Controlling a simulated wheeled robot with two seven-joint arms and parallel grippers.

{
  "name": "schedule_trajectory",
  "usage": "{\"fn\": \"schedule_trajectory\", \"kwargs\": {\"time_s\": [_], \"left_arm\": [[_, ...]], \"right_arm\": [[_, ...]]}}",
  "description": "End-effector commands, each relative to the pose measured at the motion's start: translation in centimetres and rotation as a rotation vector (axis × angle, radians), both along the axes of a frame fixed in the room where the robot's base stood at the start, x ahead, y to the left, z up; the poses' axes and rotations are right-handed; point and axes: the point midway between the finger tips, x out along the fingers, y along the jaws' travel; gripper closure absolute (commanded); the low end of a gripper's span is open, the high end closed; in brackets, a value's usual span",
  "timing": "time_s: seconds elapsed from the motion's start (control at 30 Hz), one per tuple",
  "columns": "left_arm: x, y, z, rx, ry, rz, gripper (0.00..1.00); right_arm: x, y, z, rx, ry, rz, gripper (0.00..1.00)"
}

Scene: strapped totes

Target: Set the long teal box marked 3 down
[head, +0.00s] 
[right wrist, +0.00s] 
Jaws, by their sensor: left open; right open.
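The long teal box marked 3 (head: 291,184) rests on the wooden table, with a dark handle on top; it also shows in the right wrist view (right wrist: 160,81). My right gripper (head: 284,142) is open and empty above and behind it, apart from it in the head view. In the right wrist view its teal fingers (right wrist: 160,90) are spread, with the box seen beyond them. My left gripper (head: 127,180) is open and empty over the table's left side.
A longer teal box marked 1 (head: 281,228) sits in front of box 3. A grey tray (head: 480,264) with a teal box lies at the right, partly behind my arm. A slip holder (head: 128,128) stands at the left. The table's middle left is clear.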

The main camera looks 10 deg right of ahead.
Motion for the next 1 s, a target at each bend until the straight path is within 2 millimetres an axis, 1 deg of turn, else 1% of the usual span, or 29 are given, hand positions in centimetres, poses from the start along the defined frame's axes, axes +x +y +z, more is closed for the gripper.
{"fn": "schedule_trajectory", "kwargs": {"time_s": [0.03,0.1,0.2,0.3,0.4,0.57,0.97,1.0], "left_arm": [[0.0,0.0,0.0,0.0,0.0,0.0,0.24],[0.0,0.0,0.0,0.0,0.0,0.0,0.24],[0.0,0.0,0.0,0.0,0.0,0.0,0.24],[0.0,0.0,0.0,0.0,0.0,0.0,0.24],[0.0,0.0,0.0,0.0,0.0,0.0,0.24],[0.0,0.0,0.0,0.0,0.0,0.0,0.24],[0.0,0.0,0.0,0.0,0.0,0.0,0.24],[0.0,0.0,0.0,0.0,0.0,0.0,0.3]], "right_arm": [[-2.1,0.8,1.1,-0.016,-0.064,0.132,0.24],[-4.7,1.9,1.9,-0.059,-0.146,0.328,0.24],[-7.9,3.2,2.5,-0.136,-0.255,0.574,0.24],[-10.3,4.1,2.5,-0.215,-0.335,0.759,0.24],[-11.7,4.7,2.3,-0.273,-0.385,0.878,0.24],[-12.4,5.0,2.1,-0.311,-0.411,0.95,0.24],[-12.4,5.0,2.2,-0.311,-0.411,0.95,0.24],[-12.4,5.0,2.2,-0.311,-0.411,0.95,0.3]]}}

→ DESCRIPTION OF THE TASK
Copy and report every line where the word "ahead" is present.

→ WRITTEN RESPONSE
  "description": "End-effector commands, each relative to the pose measured at the motion's start: translation in centimetres and rotation as a rotation vector (axis × angle, radians), both along the axes of a frame fixed in the room where the robot's base stood at the start, x ahead, y to the left, z up; the poses' axes and rotations are right-handed; point and axes: the point midway between the finger tips, x out along the fingers, y along the jaws' travel; gripper closure absolute (commanded); the low end of a gripper's span is open, the high end closed; in brackets, a value's usual span",
The main camera looks 10 deg right of ahead.

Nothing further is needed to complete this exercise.